> Work to do:
Repeat exactly the lines from the start of the entries below through the line containing "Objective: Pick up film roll". Omit the rest.

> Information supplied:
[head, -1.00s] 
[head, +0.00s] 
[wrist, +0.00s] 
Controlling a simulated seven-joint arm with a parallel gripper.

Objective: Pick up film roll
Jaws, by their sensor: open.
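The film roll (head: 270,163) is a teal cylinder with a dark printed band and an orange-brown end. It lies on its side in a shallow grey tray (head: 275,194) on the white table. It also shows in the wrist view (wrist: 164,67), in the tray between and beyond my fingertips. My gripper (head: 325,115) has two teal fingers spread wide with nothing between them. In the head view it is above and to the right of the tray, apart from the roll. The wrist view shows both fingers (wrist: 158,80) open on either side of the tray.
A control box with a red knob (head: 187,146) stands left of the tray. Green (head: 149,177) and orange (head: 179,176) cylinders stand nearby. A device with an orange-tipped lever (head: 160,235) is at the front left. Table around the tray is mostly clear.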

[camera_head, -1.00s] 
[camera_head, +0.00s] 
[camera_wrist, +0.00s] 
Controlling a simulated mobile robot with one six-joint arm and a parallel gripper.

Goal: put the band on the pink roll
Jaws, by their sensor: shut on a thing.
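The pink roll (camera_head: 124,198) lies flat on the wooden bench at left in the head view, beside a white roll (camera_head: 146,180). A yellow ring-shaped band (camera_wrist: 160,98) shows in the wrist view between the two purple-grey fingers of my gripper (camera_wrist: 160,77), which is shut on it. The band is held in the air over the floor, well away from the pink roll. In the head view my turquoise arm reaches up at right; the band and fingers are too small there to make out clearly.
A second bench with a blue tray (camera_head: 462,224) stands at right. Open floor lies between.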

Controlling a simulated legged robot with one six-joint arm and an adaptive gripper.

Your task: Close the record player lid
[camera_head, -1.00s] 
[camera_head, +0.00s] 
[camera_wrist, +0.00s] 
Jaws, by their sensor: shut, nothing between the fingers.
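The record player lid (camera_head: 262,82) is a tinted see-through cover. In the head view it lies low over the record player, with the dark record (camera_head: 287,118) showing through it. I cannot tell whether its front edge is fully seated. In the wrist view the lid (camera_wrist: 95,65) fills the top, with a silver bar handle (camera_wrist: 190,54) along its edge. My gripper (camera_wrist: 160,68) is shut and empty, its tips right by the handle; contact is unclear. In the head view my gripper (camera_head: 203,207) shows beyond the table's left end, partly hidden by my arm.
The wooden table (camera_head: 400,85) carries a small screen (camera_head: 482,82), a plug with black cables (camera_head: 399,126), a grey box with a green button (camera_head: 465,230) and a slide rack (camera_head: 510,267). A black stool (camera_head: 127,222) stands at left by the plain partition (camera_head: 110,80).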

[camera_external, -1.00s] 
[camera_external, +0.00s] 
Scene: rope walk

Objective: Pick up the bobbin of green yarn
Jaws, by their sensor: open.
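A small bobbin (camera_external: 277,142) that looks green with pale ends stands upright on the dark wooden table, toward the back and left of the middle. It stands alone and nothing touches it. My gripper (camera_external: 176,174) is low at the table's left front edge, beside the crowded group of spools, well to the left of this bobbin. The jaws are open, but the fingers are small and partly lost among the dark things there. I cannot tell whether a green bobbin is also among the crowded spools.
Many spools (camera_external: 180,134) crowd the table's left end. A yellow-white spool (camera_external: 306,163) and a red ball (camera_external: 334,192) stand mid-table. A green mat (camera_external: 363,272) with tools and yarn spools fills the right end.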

> Problem solution:
[head, -1.00s] 
[head, +0.00s] 
[wrist, +0.00s] 
Controlling a simulated seven-joint arm with a parallel gripper.

Objective: Pick up film roll

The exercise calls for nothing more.